> [Data extract]
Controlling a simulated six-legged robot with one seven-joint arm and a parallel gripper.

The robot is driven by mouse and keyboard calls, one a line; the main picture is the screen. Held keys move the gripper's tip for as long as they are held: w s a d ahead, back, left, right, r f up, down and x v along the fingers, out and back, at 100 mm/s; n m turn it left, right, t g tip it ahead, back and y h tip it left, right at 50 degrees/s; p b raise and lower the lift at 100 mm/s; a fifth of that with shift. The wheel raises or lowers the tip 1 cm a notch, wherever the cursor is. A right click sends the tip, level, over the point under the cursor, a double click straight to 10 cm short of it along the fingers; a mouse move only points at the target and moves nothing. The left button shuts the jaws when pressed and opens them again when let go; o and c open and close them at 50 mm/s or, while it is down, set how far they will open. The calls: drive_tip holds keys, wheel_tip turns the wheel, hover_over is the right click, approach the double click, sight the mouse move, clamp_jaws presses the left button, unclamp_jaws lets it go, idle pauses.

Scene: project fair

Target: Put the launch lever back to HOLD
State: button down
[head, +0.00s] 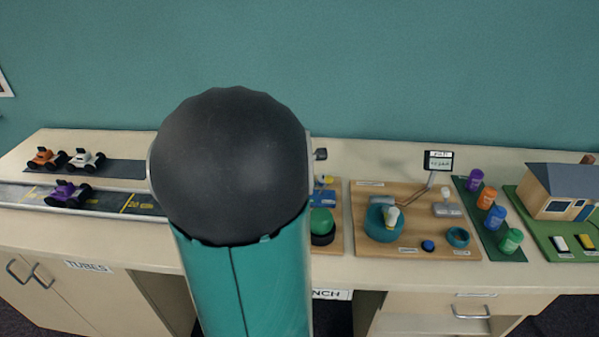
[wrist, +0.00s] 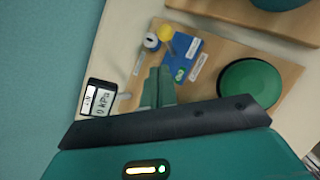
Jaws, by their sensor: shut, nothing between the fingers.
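In the wrist view a yellow ball knob (wrist: 165,33), which looks like the lever's knob, stands at the upper end of a blue plate (wrist: 184,56) with white labels beside it. I cannot read which position it is in. In the head view the blue plate (head: 324,199) shows only partly, past my arm. My gripper (wrist: 160,73) is shut and empty, its teal fingers together over the wooden board, below the knob in the picture and apart from it. In the head view my own arm hides the gripper.
A green dome button (wrist: 250,88) in a dark ring sits right of my fingers; a grey-white round fitting (wrist: 151,41) is beside the knob. A kPa display (wrist: 99,98) stands left. Toy cars (head: 68,193) and a board with a teal bowl (head: 377,229) flank my arm.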

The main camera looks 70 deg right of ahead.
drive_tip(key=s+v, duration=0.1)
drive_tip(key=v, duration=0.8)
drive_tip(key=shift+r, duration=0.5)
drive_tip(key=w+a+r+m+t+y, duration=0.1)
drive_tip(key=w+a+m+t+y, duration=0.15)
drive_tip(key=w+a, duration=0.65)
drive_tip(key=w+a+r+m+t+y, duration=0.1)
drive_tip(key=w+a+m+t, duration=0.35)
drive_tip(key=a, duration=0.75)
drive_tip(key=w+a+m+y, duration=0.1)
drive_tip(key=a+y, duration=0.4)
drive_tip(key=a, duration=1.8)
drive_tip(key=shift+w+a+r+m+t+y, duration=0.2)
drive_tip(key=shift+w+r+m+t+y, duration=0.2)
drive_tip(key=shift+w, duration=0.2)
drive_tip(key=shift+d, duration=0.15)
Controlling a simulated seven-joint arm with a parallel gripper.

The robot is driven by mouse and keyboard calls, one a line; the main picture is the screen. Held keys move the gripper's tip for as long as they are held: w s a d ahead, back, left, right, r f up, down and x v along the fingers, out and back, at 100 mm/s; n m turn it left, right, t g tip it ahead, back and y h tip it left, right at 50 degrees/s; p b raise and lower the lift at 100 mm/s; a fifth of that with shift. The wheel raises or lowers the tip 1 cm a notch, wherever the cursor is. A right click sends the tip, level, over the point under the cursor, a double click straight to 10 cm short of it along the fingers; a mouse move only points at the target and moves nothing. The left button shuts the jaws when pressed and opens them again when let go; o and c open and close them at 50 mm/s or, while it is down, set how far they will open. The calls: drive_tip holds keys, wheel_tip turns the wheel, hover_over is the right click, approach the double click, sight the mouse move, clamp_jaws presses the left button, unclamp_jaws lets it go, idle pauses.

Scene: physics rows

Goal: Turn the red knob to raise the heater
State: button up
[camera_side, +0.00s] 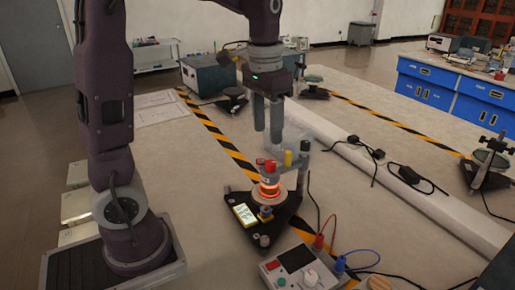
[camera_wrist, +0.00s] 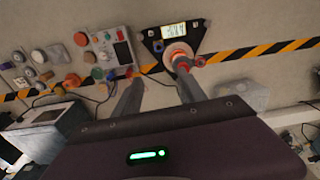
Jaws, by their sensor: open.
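The heater apparatus stands on a black triangular base (camera_side: 240,200) on the table, with a glowing orange-red heater ring (camera_side: 270,189) around its post. My gripper (camera_side: 268,136) points down above the apparatus, open and empty, apart from the red parts. In the wrist view, the gripper fingers (camera_wrist: 158,74) are spread, and a red knob (camera_wrist: 199,61) lies by the right fingertip; the base (camera_wrist: 152,35) is beyond.
A control box (camera_side: 300,268) with red and blue cables is in front. A long white raceway (camera_side: 400,185) with black adapters runs along the right.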

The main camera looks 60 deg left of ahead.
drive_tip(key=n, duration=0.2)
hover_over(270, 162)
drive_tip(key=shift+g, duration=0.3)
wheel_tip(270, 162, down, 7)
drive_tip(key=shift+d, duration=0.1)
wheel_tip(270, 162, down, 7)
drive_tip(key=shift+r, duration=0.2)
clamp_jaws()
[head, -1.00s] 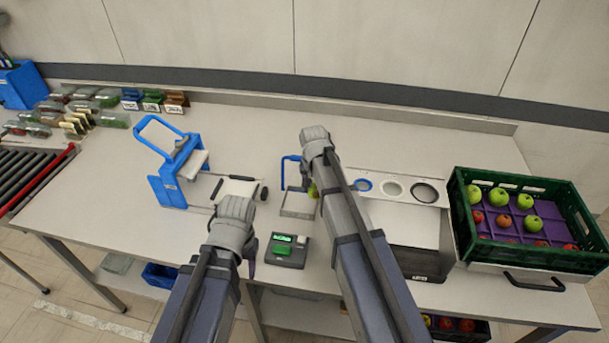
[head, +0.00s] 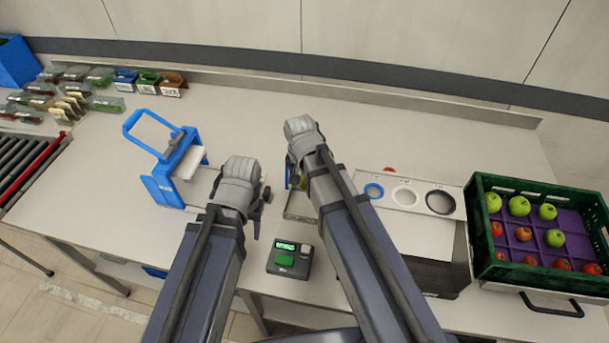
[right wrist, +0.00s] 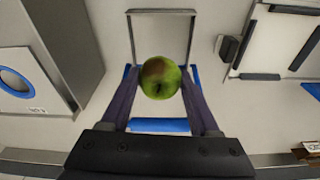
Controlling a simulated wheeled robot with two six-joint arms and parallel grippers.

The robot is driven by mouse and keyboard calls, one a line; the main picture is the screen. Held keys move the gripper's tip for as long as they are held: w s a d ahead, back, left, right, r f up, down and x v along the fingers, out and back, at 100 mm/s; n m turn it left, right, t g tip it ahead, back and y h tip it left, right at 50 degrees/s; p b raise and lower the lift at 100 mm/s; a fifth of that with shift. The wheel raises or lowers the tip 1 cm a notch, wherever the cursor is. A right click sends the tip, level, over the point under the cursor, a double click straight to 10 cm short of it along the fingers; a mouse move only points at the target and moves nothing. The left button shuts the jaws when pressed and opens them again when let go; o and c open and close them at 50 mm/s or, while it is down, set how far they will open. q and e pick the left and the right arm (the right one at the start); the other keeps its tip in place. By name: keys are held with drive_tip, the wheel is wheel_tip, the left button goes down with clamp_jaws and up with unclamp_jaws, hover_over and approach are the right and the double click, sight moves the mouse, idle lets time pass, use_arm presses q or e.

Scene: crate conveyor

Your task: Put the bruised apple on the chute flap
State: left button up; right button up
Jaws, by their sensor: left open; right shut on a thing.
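My right gripper (right wrist: 155,100) is shut on a green apple with a brown patch (right wrist: 160,78), seen close in the right wrist view. In the head view my right gripper (head: 298,180) is over a small blue-framed stand with a grey tray (head: 298,215); my arm hides most of it. In the right wrist view the grey tray frame (right wrist: 160,14) and a blue bar (right wrist: 158,125) lie beyond the apple. I cannot tell whether the apple touches the stand, or whether this is the chute flap. My left gripper (head: 260,212) is open, left of the stand.
A blue press-like device (head: 165,185) stands left. A small device with a green display (head: 290,257) is at the front edge. A plate with ring holes (head: 405,193) and a green crate of apples (head: 480,230) are right.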

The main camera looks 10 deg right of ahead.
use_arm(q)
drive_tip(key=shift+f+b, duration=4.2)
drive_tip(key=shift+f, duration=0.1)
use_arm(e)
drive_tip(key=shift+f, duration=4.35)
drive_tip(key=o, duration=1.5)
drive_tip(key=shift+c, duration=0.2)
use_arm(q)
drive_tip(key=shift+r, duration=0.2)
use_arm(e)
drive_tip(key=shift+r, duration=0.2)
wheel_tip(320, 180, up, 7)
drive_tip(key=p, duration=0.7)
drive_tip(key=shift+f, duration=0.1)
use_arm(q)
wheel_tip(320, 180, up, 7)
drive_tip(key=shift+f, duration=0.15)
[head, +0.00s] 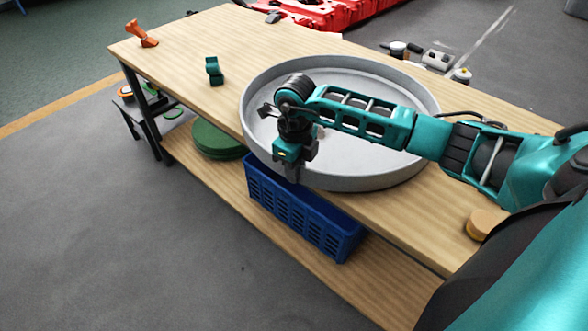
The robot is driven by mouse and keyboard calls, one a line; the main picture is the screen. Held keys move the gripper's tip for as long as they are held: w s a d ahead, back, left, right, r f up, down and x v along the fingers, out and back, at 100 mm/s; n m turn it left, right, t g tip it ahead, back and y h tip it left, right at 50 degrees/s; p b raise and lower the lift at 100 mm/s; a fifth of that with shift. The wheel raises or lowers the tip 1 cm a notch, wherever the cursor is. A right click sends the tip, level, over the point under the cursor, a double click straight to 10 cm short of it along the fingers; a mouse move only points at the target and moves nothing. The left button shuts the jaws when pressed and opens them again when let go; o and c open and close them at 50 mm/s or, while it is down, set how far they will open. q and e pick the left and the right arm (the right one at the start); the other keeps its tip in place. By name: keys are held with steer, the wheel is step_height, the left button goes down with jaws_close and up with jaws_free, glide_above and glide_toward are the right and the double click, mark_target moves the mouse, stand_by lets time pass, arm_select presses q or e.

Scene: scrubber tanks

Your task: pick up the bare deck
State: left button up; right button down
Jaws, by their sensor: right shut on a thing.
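A large round grey pan with a raised rim, which I take for the bare deck (395,178), rests on the wooden table top. Nothing lies in the part of its inside that shows. My right arm reaches across it from the right. My right gripper (292,176) points down at the pan's near left rim and is shut on it. The fingertips are partly hidden by the gripper body, and my arm covers part of the pan's middle. My left gripper is not in view.
The wooden table (190,45) also bears an orange tool (140,34), a small green block (213,71) and a round tan piece (487,223). Its lower shelf holds green discs (215,140) and a blue crate (300,220). A red frame (325,12) stands behind.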

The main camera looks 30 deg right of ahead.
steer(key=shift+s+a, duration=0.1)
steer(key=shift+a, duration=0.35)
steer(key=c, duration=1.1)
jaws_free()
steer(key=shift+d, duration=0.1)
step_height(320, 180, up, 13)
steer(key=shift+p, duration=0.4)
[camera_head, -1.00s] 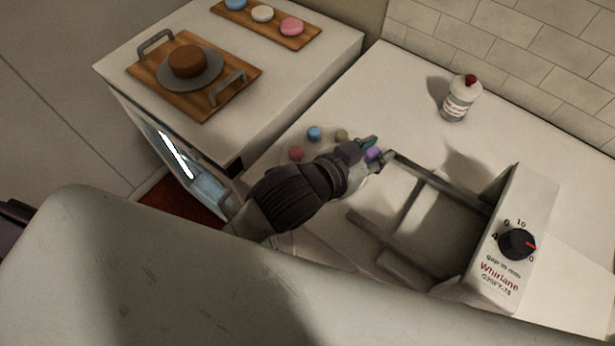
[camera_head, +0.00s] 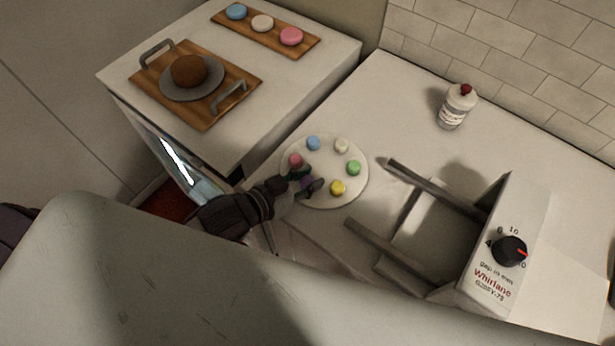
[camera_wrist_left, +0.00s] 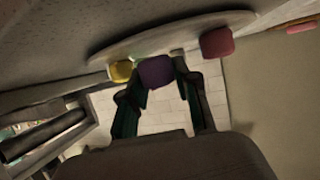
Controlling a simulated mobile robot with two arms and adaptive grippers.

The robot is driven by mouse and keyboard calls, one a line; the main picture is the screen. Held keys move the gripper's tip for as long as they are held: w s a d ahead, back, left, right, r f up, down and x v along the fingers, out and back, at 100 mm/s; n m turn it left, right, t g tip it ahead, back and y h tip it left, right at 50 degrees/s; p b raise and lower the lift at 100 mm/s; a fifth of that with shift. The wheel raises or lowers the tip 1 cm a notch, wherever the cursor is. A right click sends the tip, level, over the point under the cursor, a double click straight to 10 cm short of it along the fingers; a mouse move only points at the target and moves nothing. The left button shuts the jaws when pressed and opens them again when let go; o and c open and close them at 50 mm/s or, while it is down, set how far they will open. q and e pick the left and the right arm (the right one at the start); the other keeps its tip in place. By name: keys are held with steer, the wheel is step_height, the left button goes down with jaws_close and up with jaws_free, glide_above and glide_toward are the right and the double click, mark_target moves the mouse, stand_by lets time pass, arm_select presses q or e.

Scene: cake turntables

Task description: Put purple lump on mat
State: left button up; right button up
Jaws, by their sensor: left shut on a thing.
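The purple lump (camera_head: 306,181) is between the fingertips of my left gripper (camera_head: 304,186), which is shut on it, at the near left part of the round white mat (camera_head: 325,167). In the left wrist view the purple lump (camera_wrist_left: 156,73) shows between the two fingers, close to the mat (camera_wrist_left: 165,38). I cannot tell whether it touches the mat. Around the mat sit a pink-red lump (camera_head: 295,160), a blue lump (camera_head: 313,143), a cream lump (camera_head: 341,145), a green lump (camera_head: 354,167) and a yellow lump (camera_head: 338,187). My right gripper is not in view.
A machine with a dial (camera_head: 510,250) and two grey rails (camera_head: 430,188) stands right of the mat. A bottle with a red top (camera_head: 457,107) stands behind. A higher cabinet at left bears a wooden tray (camera_head: 150,92) and a board (camera_head: 262,36) with cakes.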

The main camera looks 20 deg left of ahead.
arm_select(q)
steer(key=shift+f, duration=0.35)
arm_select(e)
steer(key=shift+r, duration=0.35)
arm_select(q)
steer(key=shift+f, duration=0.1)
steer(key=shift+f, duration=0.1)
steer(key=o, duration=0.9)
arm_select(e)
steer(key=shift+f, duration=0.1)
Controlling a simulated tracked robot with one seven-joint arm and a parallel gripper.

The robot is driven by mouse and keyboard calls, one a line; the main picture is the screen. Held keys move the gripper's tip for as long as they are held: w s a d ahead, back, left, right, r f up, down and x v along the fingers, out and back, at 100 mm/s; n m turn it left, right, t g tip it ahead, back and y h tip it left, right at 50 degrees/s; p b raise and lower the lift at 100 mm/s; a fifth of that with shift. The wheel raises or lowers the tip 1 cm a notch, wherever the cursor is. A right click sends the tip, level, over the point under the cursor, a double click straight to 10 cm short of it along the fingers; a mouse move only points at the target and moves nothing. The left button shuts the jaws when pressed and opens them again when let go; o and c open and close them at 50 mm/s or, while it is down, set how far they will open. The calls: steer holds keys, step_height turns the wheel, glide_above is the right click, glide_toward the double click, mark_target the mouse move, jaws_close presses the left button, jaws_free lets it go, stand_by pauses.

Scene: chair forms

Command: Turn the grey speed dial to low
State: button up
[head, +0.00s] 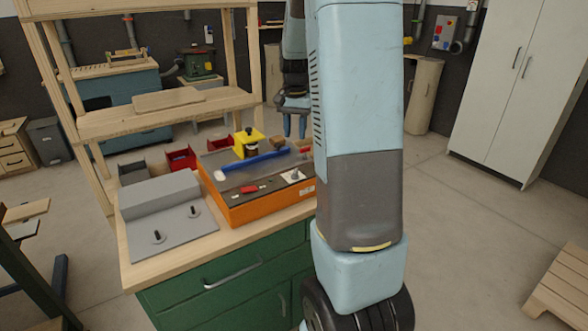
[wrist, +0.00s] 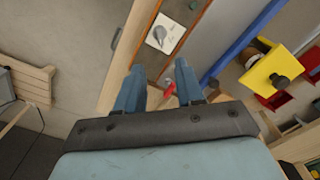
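The orange machine (head: 243,210) stands on the bench with a dark top. The grey speed dial (head: 295,175) sits on a white plate near its right end; in the wrist view the dial (wrist: 160,33) is a small grey knob on the tilted white plate (wrist: 167,28), beyond my fingertips. Its markings are too small to read. My gripper (head: 294,125) hangs above and behind the machine's far right corner, apart from the dial. In the wrist view my gripper (wrist: 158,78) has its two blue fingers spread, with nothing held between them.
A blue bar (head: 252,166) and a yellow block with a dark knob (head: 248,141) are on the machine. A red part (wrist: 169,90) shows between my fingers, beyond them. A grey stepped fixture (head: 160,205) stands left on the bench. Wooden shelving (head: 150,122) rises behind.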

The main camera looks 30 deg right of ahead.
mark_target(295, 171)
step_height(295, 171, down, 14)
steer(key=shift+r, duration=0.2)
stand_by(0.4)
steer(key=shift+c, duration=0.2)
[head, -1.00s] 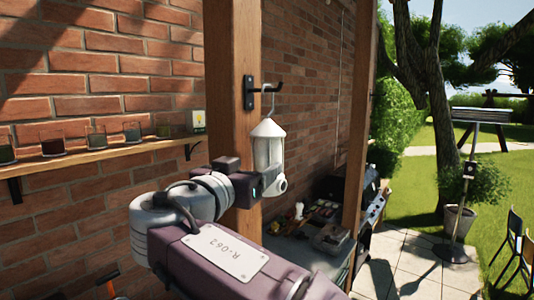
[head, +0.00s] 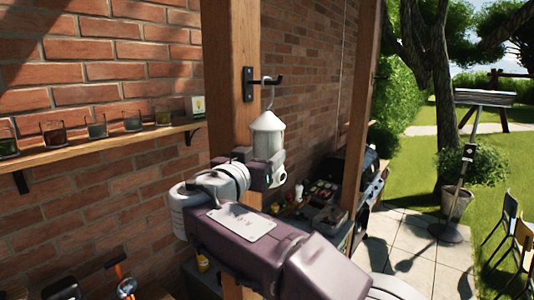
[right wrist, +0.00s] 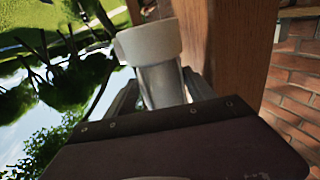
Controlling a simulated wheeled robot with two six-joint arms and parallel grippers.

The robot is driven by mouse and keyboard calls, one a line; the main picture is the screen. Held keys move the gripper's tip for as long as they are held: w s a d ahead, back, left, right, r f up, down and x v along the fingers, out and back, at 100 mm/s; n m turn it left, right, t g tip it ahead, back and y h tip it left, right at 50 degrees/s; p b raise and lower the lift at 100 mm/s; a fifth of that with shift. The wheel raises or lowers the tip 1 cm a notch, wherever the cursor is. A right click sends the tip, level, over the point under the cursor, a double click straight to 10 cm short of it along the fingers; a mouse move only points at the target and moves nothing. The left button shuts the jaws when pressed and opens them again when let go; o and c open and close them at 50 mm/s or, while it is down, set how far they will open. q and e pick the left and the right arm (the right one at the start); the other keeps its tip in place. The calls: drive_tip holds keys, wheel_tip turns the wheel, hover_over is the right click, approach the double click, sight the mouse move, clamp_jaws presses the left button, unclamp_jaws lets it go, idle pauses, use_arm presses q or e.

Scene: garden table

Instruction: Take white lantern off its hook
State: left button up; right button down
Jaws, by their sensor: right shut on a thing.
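The white lantern (head: 267,137) hangs upright in front of the wooden post in the head view. Its thin wire handle (head: 268,97) reaches up to the dark hook (head: 273,82) on the post, and the two appear to meet. My right gripper (head: 272,172) is shut on the lantern's lower part and hides some of it. In the right wrist view the pale lantern (right wrist: 157,70) sits between the two fingers of my right gripper (right wrist: 160,95). My left gripper is in neither view.
The wooden post (head: 233,55) stands right behind the lantern. A wall shelf (head: 100,153) with several glasses runs along the brick wall on the left. A bench with small items (head: 322,192) stands behind on the right.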

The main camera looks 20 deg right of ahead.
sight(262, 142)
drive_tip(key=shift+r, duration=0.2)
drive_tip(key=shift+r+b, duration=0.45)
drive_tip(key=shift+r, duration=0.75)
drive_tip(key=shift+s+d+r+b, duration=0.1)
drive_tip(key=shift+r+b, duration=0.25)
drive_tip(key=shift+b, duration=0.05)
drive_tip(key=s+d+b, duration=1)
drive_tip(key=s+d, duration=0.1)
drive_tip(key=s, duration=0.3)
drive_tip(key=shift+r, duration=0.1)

> [Direction] Repeat, with no pictures, exactly the lines from the one containing "Target: Put the launch lever back to HOLD" through the one containing "Controlling a simulated seven-joint", the first and last included.

> [Output below]
Target: Put the launch lever back to HOLD
State: button down
[head, +0.00s] 
[wrist, +0.00s] 
Jaws, by their sensor: shut, nothing between the fingers.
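In the wrist view a yellow ball knob (wrist: 165,33), which looks like the lever's knob, stands at the upper end of a blue plate (wrist: 184,56) with white labels beside it. I cannot read which position it is in. In the head view the blue plate (head: 324,199) shows only partly, past my arm. My gripper (wrist: 160,73) is shut and empty, its teal fingers together over the wooden board, below the knob in the picture and apart from it. In the head view my own arm hides the gripper.
A green dome button (wrist: 250,88) in a dark ring sits right of my fingers; a grey-white round fitting (wrist: 151,41) is beside the knob. A kPa display (wrist: 99,98) stands left. Toy cars (head: 68,193) and a board with a teal bowl (head: 377,229) flank my arm.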

The main camera looks 70 deg right of ahead.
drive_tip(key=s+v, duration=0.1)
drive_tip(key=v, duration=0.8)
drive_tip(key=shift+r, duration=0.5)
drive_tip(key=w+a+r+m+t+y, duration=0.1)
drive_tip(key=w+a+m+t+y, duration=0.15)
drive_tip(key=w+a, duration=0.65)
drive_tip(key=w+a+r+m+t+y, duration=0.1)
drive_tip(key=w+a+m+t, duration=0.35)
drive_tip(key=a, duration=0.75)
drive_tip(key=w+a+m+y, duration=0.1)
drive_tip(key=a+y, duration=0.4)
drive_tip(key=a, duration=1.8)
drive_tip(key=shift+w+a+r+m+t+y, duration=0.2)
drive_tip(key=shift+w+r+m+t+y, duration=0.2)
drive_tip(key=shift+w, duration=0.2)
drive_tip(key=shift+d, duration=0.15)
Controlling a simulated seven-joint arm with a parallel gripper.

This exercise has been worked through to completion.